Data records:
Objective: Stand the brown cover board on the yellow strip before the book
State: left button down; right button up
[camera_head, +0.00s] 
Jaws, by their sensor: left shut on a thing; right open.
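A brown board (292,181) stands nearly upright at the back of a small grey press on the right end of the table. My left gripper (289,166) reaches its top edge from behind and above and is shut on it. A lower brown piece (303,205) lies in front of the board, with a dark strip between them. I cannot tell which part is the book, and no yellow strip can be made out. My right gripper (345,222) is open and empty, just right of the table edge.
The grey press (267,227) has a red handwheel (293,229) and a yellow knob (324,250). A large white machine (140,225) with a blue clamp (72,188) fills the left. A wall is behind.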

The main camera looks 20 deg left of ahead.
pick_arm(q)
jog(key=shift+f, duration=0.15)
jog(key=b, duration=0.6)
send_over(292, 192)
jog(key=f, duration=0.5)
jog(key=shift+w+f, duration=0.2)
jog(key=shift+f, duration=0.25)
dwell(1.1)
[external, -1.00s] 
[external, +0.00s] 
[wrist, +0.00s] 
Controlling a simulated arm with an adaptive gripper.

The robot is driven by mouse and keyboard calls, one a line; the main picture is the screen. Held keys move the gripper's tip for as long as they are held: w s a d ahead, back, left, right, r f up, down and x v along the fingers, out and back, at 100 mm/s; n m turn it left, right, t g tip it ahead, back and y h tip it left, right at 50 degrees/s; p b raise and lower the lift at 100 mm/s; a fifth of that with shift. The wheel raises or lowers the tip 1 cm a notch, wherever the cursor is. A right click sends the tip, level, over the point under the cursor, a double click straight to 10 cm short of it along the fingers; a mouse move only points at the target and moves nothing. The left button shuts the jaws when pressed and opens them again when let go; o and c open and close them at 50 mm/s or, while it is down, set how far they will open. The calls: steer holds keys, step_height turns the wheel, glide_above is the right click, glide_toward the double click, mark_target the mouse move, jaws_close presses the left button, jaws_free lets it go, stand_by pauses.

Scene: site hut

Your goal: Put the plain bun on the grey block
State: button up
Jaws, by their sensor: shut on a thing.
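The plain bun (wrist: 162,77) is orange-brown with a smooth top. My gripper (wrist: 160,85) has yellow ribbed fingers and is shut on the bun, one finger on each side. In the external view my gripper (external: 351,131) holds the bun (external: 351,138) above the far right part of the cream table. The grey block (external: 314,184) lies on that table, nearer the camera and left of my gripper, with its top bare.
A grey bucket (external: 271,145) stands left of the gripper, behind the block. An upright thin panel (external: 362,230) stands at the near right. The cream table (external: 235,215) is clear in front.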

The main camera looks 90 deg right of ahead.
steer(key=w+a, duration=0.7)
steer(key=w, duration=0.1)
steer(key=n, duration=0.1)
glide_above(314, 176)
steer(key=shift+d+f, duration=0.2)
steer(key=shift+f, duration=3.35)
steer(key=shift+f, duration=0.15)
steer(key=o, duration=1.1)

STATED PROBLEM
Each record must be returned exactly as it is written.

THE RESULT
Objective: Stand the brown cover board on the yellow strip before the book
State: left button down; right button up
[camera_head, +0.00s] 
Jaws, by their sensor: left shut on a thing; right open.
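A brown board (292,181) stands nearly upright at the back of a small grey press on the right end of the table. My left gripper (289,166) reaches its top edge from behind and above and is shut on it. A lower brown piece (303,205) lies in front of the board, with a dark strip between them. I cannot tell which part is the book, and no yellow strip can be made out. My right gripper (345,222) is open and empty, just right of the table edge.
The grey press (267,227) has a red handwheel (293,229) and a yellow knob (324,250). A large white machine (140,225) with a blue clamp (72,188) fills the left. A wall is behind.

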The main camera looks 20 deg left of ahead.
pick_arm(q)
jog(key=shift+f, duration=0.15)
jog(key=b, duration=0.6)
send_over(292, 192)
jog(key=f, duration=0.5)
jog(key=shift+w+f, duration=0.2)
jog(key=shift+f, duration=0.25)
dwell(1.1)
[external, -1.00s] 
[external, +0.00s] 
[wrist, +0.00s] 
Controlling a simulated arm with an adaptive gripper.

The robot is driven by mouse and keyboard calls, one a line; the main picture is the screen. Held keys move the gripper's tip for as long as they are held: w s a d ahead, back, left, right, r f up, down and x v along the fingers, out and back, at 100 mm/s; n m turn it left, right, t g tip it ahead, back and y h tip it left, right at 50 degrees/s; p b raise and lower the lift at 100 mm/s; a fifth of that with shift. The wheel raises or lowers the tip 1 cm a notch, wherever the cursor is. A right click sends the tip, level, over the point under the cursor, a double click straight to 10 cm short of it along the fingers; a mouse move only points at the target and moves nothing. The left button shuts the jaws when pressed and opens them again when let go; o and c open and close them at 50 mm/s or, while it is down, set how far they will open. The calls: steer holds keys, step_height turns the wheel, glide_above is the right click, glide_toward the double click, mark_target the mouse move, jaws_close presses the left button, jaws_free lets it go, stand_by pauses.

Scene: site hut

Your goal: Put the plain bun on the grey block
State: button up
Jaws, by their sensor: shut on a thing.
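The plain bun (wrist: 162,77) is orange-brown with a smooth top. My gripper (wrist: 160,85) has yellow ribbed fingers and is shut on the bun, one finger on each side. In the external view my gripper (external: 351,131) holds the bun (external: 351,138) above the far right part of the cream table. The grey block (external: 314,184) lies on that table, nearer the camera and left of my gripper, with its top bare.
A grey bucket (external: 271,145) stands left of the gripper, behind the block. An upright thin panel (external: 362,230) stands at the near right. The cream table (external: 235,215) is clear in front.

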The main camera looks 90 deg right of ahead.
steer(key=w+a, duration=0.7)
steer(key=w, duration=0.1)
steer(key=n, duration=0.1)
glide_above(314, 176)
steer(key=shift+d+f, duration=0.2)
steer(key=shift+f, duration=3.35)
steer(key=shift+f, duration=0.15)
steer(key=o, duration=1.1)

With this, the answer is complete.